How to Deal With Meetings With Your Boss
Bosses and managers love meetings. This is because in the absence of direct service provision meetings are one of their key responsibilities. It is not just that bosses are meeting-philic or born with an innate love of meetings. Often they have an even bigger boss above them directing them to have more meetings.
Because the amount of meetings often outweighs the need for meetings, meetings can be profoundly vague and alienating. We’ve all seen the ‘invitation’ pop up in Outlook days in advance and have subsequently stewed right up until plonking down in the soulless office.
We’ve all been plagued with catastrophic thoughts about having caused actual or near death, being accused of workplace harassment or being given the sack, distracting us from our actual roles as dutiful employees.
Perhaps the worst part of meetings with your boss is the defenceless, respect ‘face’ (DRF) you have to pull throughout their delivery. As a result of bosses own social incompetencies and awkwardness, the delivery or *wankword alert* ‘constructive feedback’ can come out in a jumbled, stream-of-consciousness manner.
When this is met with your activated fight or flight response you are very likely to miss the entire thing. After finally clarifying (1) the purpose of the meeting, and (2) the point, you might even be given an opening to talk.
At this point it is essential to take a deep breath and pause. Check in with your face muscles and ensure you are maintaining a DRF. You can usually achieve this by flexing your brow and lip muscles a few times and trying to leave them smooth.
Next, reflect what the boss said to you back to them so they know you understand (by now you’ve been in there 30-plus minutes). Then respond authentically. If there was a genuine oversight, acknowledge it and tell them you’ll know for next time. If they said something blatantly wrong, calmly explain why what they said was wrong and assure them you had actually done the right thing.
If you were blatantly patronised, breathe again, pause again, and tell yourself they are trying to help you. You help them by doing your job well so they want you to do your job well and be okay. Accept whatever ‘help’ is offered and go along with it, however disempowering. They are paying you so just do it!
Once you come out of the meeting check in to see how you feel. Check your internal weather. Angry? Tearful? Homicidal? Suicidal? Wronged? Accused? Disrespected? Patronised? Discriminated against? All of the above? Based on the emotions in that moment in time, ask yourself what you need right now. Do you need to go for a brisk walk? Do you need to submit an annual leave application? Do you need to weep in the toilet?
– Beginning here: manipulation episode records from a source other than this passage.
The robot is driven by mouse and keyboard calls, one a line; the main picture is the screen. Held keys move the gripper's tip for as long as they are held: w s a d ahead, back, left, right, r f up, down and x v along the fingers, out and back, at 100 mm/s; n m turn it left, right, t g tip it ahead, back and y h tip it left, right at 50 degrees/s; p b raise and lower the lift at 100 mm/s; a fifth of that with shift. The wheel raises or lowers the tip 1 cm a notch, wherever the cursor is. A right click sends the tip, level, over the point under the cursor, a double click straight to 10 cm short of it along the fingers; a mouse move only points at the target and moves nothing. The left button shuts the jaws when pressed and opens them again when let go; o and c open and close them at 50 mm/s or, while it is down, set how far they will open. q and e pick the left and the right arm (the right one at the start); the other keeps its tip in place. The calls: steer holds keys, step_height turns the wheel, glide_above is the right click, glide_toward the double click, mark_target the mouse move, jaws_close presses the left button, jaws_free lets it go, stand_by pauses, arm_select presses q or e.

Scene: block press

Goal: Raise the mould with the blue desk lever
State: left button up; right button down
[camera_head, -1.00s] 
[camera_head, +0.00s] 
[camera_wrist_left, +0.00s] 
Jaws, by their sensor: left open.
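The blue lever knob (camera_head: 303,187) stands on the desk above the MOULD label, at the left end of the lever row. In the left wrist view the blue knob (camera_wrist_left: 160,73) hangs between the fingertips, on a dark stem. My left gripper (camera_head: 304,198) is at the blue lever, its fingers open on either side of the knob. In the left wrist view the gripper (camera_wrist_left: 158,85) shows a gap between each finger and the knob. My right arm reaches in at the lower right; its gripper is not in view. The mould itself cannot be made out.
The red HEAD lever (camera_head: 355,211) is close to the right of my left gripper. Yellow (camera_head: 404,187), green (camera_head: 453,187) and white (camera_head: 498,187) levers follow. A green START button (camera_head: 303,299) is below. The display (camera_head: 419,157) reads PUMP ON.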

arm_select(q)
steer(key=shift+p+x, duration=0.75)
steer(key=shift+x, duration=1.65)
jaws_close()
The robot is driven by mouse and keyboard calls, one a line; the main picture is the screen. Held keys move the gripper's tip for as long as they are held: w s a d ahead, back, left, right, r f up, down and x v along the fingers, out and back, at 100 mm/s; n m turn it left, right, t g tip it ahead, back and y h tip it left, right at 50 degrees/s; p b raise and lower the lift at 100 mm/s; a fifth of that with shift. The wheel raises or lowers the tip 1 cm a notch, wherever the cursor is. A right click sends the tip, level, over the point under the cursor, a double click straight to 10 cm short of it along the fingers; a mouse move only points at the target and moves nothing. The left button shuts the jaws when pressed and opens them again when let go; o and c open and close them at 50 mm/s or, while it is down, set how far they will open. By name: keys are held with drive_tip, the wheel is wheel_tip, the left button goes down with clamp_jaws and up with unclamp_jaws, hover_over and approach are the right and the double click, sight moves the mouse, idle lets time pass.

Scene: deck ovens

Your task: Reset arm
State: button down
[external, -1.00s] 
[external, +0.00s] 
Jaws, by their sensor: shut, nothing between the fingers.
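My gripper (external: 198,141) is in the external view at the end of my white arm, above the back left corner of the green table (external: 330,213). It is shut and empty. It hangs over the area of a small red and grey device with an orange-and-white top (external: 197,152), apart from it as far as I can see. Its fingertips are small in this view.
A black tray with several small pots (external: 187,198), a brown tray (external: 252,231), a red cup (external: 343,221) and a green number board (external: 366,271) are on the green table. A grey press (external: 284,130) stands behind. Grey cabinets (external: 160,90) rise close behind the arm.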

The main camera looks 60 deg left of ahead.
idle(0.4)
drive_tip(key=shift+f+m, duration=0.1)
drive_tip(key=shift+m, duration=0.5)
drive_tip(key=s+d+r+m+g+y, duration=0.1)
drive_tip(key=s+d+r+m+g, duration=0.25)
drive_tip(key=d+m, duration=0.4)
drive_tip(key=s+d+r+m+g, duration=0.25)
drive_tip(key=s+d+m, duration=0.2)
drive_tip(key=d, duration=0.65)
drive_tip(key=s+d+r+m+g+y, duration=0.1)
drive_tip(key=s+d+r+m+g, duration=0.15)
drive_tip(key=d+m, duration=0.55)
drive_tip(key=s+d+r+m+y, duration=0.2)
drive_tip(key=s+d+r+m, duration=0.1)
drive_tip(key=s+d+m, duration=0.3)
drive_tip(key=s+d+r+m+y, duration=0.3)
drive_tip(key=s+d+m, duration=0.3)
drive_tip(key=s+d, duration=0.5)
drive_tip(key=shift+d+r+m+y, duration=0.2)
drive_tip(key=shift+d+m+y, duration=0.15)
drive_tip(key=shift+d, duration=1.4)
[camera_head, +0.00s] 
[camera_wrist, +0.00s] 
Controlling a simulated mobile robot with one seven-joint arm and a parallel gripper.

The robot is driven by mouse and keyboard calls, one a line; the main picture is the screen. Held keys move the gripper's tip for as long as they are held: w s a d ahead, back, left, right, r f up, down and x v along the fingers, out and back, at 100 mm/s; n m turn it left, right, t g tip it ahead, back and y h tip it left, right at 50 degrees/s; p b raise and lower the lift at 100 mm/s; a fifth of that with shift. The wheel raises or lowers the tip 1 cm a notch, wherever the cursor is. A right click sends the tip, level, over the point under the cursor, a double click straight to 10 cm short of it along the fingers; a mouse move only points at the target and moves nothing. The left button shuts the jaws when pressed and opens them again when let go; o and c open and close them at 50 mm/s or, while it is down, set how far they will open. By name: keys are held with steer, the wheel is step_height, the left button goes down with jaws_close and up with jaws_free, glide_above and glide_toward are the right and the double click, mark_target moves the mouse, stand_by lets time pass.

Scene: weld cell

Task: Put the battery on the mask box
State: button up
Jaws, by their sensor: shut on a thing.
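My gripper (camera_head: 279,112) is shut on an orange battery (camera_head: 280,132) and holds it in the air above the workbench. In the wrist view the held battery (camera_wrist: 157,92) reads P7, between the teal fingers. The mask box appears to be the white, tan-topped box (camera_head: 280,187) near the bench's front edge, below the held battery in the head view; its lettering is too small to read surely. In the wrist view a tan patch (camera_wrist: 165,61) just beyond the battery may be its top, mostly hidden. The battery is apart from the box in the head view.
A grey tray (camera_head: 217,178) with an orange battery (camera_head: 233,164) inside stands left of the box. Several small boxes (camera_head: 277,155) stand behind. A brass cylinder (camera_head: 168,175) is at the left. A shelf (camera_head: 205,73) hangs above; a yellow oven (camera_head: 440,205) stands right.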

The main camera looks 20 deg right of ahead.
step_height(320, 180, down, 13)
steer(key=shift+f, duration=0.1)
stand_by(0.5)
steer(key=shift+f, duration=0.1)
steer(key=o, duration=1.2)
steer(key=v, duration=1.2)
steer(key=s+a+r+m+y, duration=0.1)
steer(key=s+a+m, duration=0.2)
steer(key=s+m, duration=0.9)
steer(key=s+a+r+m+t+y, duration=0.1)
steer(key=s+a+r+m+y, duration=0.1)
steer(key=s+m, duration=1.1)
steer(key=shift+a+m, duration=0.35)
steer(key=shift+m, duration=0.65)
Do you need to write a blog post about it?
What not to do is reacting. Do not fire off a nasty email or bitch to a co-worker. This will almost certainly make the situation worse. It can delude the boss into thinking there really was something worth meeting with you about and this will surely prompt further meetings.
Try to internally down-regulate instead. Use your body to discharge some of the tension. Reconstruct your thoughts by telling yourself that every worker endures bullshit meetings and bosses make them because they have to and because they are trying to help you.